Most carbonate rocks are largely calcium carbonate. I thought even you would realise that. But disposing of large quantities of magnesia would be scarcely less problematic. Using the magnesia for constructional purposes (or reducing some of it to magnesium) would be an option, but then there would be no built-in recycling mechanism to draw the CO2 back out of the atmosphere. It would no longer be a “carbon neutral” process. Moreover, locating and mining out 30 cubic kilometres of pure magnesite per year would be quite a challenge.
“Have you tried any of your schemes out out on Kellog or Bechtel? I’m sure they would soon show you where the door is.”
Do you not understand the meaning of “long term”? I’ve tried spelling it out, but you seem too prejudiced to pay attention.
@ur momisugly Paul Birch
‘Most carbonate rocks are largely calcium carbonate. ‘
I was referring specifically to magnesite which can be carbochlorinated with CO/Cl2 in a single reactor and is self sufficient in reductant (see MPLC process).
Are you some sort of diletante scientist who hasn’t got a proper job?
R Stevenson says:
November 28, 2010 at 6:18 am
“I was referring specifically to magnesite which can be carbochlorinated with CO/Cl2 in a single reactor and is self sufficient in reductant (see MPLC process).”
You did not refer “specifically to magnesite”. Your actual words were “processing carbonate rocks”. Further on, you then went on to say “In addition, magnesite …” (my italics).
Moreover, as I have already pointed out, even if you could find and mine sufficient pure magnesite (by contrast with dolomite, it is comparitively rare and tends to come in inconveniently thin veins), this would not eliminate the general disadvantages of carbonate rocks, which, to reiterate, include higher energy costs, higher total costs, environmental impact of large-scale mining, disposal of waste oxide product to the environment (or lack of carbon neutrality if the oxide is not so disposed of). Carbochlorination is a red herring; it is unlikely that there would be anything like as great a demand for magnesium metal as for CO2, and the hydrocarbons and other organics to be manufactured from it.
@ur momisugly Paul Birch
‘What is it that you contending is “ridiculous”? Extracting CO2 from the atmosphere? In the long term that is probably how…….’
I do not know why you are so concerned about CO2 in the atmosphere its concentration in air could be doubled to 700ppm without any further contribution to global warming.
At 288 K the black-body radiation or total emissive power from Earth is 391W/m^2 (124 Btu/h-ft^2). CO2 in the atmosphere absorbs 79.8W/m^2 after 3600m (CO2 absorptivity 0.184 at 350ppm or PcL of 1.24 m.atm).

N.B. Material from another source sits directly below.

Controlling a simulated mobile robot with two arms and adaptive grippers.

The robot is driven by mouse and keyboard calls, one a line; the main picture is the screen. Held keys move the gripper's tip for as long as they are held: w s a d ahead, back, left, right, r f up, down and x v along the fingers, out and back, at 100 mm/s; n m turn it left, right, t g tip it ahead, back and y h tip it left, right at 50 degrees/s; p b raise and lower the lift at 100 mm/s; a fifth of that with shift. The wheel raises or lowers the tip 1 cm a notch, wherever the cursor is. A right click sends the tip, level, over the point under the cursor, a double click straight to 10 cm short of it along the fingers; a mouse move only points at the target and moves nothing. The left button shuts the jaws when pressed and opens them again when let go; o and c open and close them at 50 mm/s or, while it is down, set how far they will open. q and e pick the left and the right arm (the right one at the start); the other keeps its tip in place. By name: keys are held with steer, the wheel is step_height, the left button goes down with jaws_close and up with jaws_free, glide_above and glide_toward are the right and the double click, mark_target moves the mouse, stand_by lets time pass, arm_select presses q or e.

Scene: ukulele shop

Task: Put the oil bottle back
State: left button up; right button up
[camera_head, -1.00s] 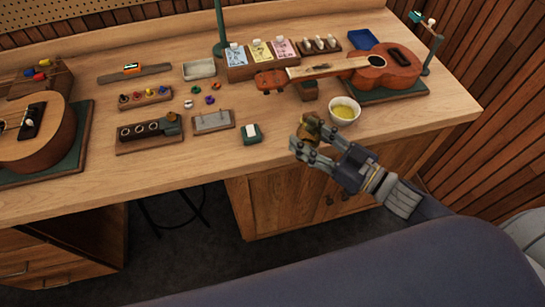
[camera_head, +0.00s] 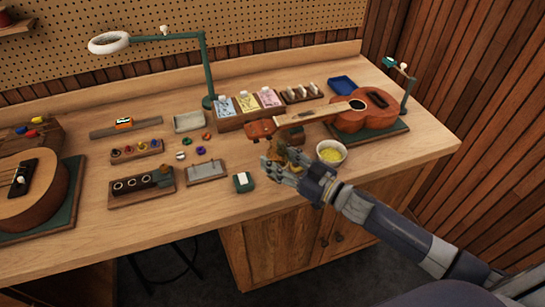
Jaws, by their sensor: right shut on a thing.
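My right gripper (camera_head: 276,168) is shut on a small amber-brown bottle (camera_head: 281,147), taken as the oil bottle. It holds the bottle near the front of the workbench, below the neck of a ukulele (camera_head: 368,108) and left of a white bowl (camera_head: 331,151) with yellow contents. The fingers hide much of the bottle. A small dark wooden holder (camera_head: 297,134) stands just behind the bottle, partly covered by it. I cannot tell whether bottle and holder touch. My left gripper is not in view.
A wooden rack (camera_head: 248,118) with several coloured packets stands behind. The ukulele's neck reaches left over the area by my gripper. A green-and-white block (camera_head: 243,182) sits near the front edge. A lamp (camera_head: 208,75) rises at the back. Bare wood (camera_head: 225,222) runs along the front.

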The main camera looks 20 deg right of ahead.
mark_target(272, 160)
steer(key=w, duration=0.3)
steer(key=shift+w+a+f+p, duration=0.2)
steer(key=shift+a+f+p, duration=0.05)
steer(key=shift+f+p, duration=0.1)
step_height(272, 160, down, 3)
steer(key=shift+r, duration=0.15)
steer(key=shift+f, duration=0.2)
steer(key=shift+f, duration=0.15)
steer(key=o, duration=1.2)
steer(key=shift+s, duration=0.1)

H2O in the atmosphere absorbs 248W/m^2 after 120m (H2O absorptivity 0.573 for a PwL of 2.77 m.atm).
Doubling CO2 to 700ppm would absorb the same 79.8W/m^2 after only 2000m ( CO2 absorptivity 0.195 at 700ppm 0r PcL of 1.4 m.atm).
Robert Stevenson says:
November 30, 2010 at 7:54 am
@ur momisugly Paul Birch ‘What is it that you contending is “ridiculous”? Extracting CO2 from the atmosphere? In the long term that is probably how…….’
“I do not know why you are so concerned about CO2 in the atmosphere its concentration in air could be doubled to 700ppm without any further contribution to global warming.”
I am not “concerned about CO2 in the atmosphere”. I am in favour of extracting CO2 from the atmosphere as a cheap, convenient, non-polluting and sustainable resource. You seem to think that’s ridiculous, even though that’s just how the biosphere has worked for millions of years! It has nothing to do with AGW.
Perhaps I should not be surprised, but I am nevertheless frustrated by how readily people here keep jumping to the illogical conclusion that just because an idea is favoured by some AGW believer somewhere, it must be nonsense. This seems to have become an article of faith, as idiotic and ideological as AGW itself.